La suya es una pretensión como si dijéramos diabólica. El monstruo no puede con el bien, no es capaz de destruirlo, no es capaz de crearle un equivalente, pues no es capaz de crear, en suma. Pero puede hacer que el bien, sin desvirtuarse y en su propia y mismísima realización recta, colabore con el mal y, en su misma acción benéfica, indefectiblemente, produzca lo malo y lo potencie.

Se diría que una de las razones de ser de la propia Hidra es esta conmoción en la raíz de las cosas, este intento de cambio de signo de la entera realidad, especialmente en lo que tiene de bueno y benéfico. Tal vez, se trate de algo más que de una rémora de la ancestral batalla entre los Olímpicos y los Titanes que está en la historia de su familia.

Frente a ella, la Hidra, ya suficientemente mala, la virtud -por un arcano malévolo- es usada como punto de apoyo de una palanca destructiva. Es claro que aun así es parasitaria del bien: lo necesita para malear las cosas. Y eso en cuanto cortar sus cabezas venenosas es un bien.

Pero, en términos típicos, ese bien parece imposible. Más le corta usted la cabeza más fuerte será la que renacerá, si es que no son dos por cada una cortada, como en algunas versiones.

Mayor el bien, mayor el mal que produce. Corte una cabeza que es bueno y aparecerán dos que es doblemente malo. Corte nueve y se multiplicarán. De ese modo, parece que la causa del mal es un bien. Así, parece preferible no atacar el mal. No hacer el bien.

Finalmente, Hércules/Heracles se enfrenta a ello con la ayuda de Yolao, su sobrino. Tal vez inspirado por Atenea, como dicen los mitos, Yolao prepara el artificio de un basto envuelto con una tela que empapada en combustible arderá como una tea. Así, cada muñón que resulte del corte de su tío será cauterizado y no habrá nueva cabeza.

El fuego, de este modo, interrumpe el ciclo y ahoga la potencia, la clausura, la vuelve inane, y aunque no la hace desaparecer, la encierra en la propia monstruosidad. Y nótese que en el mito Hidra no puede vivir sin sus cabezas. Incluso la peor de ellas, que es la única que no puede morir aunque la corten, es enterrada finalmente por Heracles en un sitio sagrado cerca de Lerna, bajo una piedra enorme.

En la medida en que ese dinamismo es la propia fuerza del monstruo, cauterizar ese dinamismo equivale precisamente a destruirlo o -lo que es similar- a poner ante él unas puertas llameantes y quemantes que le impiden su expansión. El fuego -ya trataremos de ver su simbolismo- clausura el mal. Y el héroe no porta ese fuego, que no es parte de su fuerza y virtud, sino que es una ayuda externa a él sin la cual enfrentarse al mal multiforme le sería imposible.

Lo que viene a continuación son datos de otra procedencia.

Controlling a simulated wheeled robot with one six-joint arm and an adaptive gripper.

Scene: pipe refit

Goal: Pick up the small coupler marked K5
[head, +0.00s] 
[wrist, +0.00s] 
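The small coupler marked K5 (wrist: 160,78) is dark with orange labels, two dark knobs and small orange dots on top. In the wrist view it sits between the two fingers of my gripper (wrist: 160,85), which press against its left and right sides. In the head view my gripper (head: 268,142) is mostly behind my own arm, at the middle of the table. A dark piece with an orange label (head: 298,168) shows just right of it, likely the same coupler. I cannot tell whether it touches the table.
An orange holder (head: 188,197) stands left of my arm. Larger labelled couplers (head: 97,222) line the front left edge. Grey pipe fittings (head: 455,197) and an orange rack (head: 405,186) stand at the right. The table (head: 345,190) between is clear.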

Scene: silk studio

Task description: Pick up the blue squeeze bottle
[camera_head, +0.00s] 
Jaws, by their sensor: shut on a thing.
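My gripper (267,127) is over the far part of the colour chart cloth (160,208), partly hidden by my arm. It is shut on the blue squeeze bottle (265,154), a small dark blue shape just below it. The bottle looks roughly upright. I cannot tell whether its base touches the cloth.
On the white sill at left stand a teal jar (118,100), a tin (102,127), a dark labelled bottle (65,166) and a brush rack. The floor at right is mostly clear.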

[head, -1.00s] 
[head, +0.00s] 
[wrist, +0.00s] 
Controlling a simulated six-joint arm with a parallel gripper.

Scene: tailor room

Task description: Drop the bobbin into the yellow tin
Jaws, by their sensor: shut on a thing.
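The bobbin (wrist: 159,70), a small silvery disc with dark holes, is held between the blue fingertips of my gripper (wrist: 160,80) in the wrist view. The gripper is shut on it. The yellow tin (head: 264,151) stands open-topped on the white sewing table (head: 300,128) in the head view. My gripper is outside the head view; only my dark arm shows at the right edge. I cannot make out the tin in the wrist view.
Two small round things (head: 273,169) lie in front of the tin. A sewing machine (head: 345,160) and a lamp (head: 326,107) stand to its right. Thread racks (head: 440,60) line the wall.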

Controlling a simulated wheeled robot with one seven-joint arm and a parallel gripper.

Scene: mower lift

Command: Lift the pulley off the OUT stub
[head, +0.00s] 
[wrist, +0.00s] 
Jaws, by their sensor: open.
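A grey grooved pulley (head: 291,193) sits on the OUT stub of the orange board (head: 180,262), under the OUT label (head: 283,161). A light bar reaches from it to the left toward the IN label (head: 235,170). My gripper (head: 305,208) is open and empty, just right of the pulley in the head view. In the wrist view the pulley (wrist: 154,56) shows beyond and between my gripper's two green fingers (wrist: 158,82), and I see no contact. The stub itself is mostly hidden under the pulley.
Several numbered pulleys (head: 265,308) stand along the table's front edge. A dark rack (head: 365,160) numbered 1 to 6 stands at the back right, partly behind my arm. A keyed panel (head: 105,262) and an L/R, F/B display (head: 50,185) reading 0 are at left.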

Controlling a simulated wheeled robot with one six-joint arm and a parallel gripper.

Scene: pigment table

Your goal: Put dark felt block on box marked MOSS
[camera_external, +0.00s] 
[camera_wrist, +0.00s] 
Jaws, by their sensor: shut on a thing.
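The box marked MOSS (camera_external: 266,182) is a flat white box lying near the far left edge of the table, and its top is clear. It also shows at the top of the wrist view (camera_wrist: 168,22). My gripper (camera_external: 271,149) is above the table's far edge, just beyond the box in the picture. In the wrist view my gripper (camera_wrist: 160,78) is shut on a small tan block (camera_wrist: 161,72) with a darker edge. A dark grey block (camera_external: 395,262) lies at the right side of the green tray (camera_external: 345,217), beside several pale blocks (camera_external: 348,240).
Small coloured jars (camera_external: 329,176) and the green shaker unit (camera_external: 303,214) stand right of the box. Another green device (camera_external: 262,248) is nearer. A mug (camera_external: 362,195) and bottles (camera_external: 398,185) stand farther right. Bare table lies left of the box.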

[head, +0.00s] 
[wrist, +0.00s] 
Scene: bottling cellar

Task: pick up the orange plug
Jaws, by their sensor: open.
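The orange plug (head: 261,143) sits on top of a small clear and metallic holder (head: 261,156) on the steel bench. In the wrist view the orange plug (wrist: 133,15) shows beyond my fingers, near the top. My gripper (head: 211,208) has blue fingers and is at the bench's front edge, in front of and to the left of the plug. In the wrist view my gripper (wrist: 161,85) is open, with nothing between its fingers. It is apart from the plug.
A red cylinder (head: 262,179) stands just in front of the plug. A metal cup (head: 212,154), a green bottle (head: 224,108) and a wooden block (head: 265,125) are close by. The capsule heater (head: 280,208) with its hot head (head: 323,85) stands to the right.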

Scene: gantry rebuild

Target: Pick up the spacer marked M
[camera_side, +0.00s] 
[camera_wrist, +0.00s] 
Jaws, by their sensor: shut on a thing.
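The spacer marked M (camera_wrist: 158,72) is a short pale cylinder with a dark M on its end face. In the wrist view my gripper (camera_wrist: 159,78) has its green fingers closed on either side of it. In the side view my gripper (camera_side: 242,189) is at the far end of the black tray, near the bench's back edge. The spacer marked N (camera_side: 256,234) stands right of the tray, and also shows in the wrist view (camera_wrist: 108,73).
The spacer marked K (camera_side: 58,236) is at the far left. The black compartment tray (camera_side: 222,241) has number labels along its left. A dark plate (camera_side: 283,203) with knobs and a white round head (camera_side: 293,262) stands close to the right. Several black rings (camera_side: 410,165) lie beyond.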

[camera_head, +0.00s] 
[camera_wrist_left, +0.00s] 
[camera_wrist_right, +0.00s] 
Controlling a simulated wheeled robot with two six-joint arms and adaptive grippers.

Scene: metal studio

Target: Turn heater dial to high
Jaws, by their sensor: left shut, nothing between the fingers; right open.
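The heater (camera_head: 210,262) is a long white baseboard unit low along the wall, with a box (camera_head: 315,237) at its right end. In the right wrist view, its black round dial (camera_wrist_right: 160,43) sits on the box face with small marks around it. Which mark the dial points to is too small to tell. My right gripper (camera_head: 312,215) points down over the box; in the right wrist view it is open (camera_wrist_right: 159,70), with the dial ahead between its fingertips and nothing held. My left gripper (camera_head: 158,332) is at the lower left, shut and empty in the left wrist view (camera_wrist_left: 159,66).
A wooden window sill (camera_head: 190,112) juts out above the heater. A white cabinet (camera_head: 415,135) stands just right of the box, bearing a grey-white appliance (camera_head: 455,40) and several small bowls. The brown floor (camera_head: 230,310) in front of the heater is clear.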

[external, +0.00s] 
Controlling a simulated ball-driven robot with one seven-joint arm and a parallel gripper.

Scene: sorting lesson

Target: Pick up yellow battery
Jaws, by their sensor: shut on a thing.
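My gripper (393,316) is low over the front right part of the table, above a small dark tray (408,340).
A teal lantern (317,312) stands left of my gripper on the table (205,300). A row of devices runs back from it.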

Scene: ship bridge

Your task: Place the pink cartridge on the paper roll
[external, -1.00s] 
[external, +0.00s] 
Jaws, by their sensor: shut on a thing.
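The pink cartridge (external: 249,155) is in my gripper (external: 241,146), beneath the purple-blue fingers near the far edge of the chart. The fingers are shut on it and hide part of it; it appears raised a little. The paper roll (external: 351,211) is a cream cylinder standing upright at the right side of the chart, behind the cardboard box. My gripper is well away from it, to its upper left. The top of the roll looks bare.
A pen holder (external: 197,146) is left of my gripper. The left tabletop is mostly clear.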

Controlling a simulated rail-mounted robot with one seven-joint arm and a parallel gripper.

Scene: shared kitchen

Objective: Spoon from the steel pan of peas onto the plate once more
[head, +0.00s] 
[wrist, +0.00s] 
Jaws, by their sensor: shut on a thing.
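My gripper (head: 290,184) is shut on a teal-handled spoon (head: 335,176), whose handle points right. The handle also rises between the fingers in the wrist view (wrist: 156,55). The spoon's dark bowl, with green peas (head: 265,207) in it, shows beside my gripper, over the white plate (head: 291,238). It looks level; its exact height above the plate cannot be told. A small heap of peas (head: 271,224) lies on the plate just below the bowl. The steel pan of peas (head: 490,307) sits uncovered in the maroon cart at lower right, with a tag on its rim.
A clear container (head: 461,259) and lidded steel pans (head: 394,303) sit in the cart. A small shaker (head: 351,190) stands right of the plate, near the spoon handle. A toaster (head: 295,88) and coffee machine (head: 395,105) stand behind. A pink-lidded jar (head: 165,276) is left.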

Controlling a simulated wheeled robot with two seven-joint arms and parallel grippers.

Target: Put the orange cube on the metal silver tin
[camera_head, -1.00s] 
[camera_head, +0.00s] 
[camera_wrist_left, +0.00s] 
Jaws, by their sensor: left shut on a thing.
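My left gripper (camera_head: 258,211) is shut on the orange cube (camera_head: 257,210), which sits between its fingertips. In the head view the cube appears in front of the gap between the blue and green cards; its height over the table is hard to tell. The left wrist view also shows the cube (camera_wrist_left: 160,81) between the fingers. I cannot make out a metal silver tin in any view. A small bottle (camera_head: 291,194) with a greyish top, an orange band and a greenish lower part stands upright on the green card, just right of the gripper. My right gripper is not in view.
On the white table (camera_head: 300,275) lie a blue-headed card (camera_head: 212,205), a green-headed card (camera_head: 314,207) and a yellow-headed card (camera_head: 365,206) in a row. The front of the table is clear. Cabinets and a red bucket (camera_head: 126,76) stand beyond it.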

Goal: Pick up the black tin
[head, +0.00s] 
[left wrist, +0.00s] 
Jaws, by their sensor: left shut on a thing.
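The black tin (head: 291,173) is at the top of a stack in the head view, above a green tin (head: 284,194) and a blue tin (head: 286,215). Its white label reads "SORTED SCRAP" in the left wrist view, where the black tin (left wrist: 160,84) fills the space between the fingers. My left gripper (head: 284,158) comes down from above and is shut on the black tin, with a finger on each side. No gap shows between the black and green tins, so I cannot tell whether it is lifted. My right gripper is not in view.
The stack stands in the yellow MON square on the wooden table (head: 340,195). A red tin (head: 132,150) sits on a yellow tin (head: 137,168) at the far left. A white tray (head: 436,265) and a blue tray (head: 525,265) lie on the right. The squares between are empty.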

En otras versiones del mito, Heracles hunde su espada en la sangre venenosa de la primera cabeza cortada y así va dando cuenta de las siguientes. Como hubiere sido, el propio veneno es asunto que hay que considerar, porque -ya se dijo- el veneno que obtiene de esta proeza, y que guarda para futuras ocasiones, tendrá secuelas en las demás pruebas, pero también estará presente en su vida y en su muerte. Como el mismo fuego, es verdad, y sobre todo al final, donde veneno y fuego volverán a encontrarse cara a cara, esta vez en el héroe y no en la Hidra.


Además de ahondar en las significaciones de esta cuestión del fuego, y en sus posibles sentidos más allá del que ahora mostramos en esta trama mítica, quedan por ver algunos otros hilos de este tejido.

El origen de la Hidra y el significado de tal origen así como el de sus progenitores y hermanos es uno. Allí, el enfrentamiento ancestral con el mundo olímpico parece un nítido aviso de que hay una contradicción que busca saldarse. Pero también resulta un retrato de la concepción mítica de las relaciones entre el mundo divino y las fuerzas que obran en el mundo.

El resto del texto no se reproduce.